THE TASK >>
Only the lines from the start of the material through the line containing "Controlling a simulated" are to be extracted, exactly as they appear.

PROVIDED DATA >>
******************************

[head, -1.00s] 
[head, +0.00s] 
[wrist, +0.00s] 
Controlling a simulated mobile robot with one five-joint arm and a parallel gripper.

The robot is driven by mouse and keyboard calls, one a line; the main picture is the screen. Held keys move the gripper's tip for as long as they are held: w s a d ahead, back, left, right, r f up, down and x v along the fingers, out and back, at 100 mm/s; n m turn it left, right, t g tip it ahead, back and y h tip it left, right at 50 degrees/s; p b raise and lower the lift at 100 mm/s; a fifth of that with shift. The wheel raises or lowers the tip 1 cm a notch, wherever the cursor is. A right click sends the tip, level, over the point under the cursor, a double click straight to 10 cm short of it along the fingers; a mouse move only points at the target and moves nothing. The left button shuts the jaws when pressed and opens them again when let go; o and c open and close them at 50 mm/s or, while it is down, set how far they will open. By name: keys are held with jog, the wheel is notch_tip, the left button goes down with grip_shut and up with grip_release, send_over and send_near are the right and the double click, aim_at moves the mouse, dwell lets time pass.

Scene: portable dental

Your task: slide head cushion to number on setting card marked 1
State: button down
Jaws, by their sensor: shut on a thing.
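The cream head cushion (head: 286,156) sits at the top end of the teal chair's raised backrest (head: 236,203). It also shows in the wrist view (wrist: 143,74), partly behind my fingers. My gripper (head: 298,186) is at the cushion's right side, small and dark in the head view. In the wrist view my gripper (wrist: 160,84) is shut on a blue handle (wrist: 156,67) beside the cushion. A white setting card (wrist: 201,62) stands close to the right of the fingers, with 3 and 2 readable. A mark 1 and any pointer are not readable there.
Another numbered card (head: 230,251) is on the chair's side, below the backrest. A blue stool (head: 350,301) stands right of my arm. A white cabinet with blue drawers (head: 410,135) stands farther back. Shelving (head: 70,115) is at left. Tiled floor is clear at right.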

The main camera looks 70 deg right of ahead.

******************************

WORKED ANSWER >>
[head, -1.00s] 
[head, +0.00s] 
[wrist, +0.00s] 
Controlling a simulated mobile robot with one five-joint arm and a parallel gripper.

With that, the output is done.